[Robot episode data]
_ _ _ _ _ _ _
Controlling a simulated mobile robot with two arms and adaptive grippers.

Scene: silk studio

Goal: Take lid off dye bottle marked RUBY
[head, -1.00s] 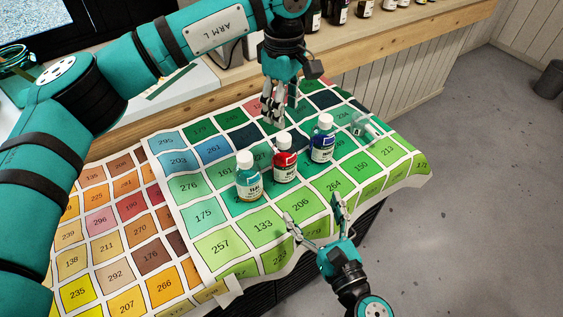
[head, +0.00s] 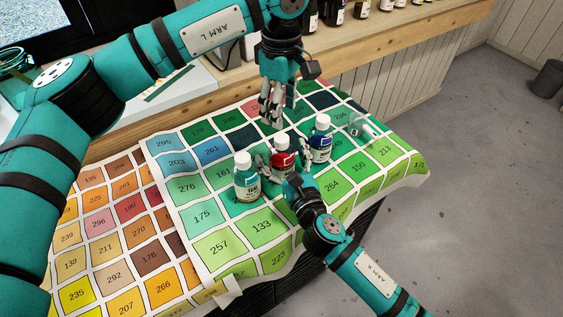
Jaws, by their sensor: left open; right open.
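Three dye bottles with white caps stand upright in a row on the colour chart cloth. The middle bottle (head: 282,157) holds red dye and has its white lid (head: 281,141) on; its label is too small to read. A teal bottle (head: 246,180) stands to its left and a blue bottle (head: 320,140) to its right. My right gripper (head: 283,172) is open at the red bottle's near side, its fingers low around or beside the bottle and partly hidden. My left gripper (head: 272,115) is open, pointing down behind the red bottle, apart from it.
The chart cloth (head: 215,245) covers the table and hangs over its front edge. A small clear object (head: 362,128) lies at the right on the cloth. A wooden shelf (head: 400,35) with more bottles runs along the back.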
_ _ _ _ _ _ _
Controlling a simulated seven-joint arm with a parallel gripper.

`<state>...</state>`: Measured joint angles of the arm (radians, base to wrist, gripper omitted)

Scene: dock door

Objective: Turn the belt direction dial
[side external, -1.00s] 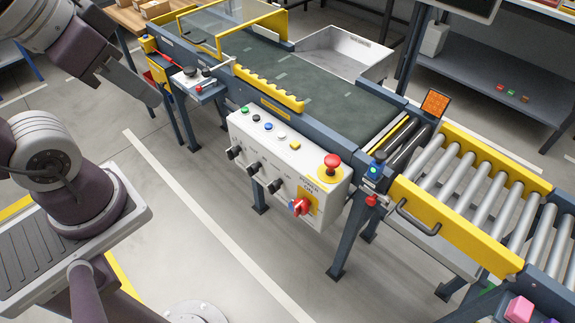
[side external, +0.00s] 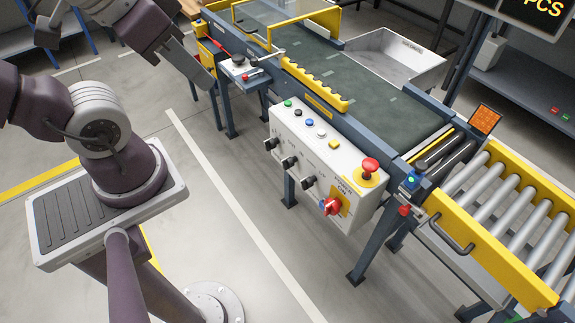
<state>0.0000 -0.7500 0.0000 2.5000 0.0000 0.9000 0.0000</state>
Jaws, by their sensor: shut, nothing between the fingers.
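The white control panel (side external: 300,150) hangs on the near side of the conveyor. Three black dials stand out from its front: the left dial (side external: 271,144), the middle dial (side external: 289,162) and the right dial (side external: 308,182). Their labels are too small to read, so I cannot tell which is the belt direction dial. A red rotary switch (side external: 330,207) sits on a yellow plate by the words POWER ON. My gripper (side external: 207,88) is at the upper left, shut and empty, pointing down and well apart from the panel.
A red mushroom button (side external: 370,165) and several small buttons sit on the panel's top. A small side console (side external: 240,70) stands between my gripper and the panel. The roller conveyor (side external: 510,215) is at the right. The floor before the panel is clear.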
_ _ _ _ _ _ _
SHORT PROBLEM:
Extract all lines containing the word "Controlling".

EXPECTED OUTPUT:
Controlling a simulated mobile robot with two arms and adaptive grippers.
Controlling a simulated seven-joint arm with a parallel gripper.

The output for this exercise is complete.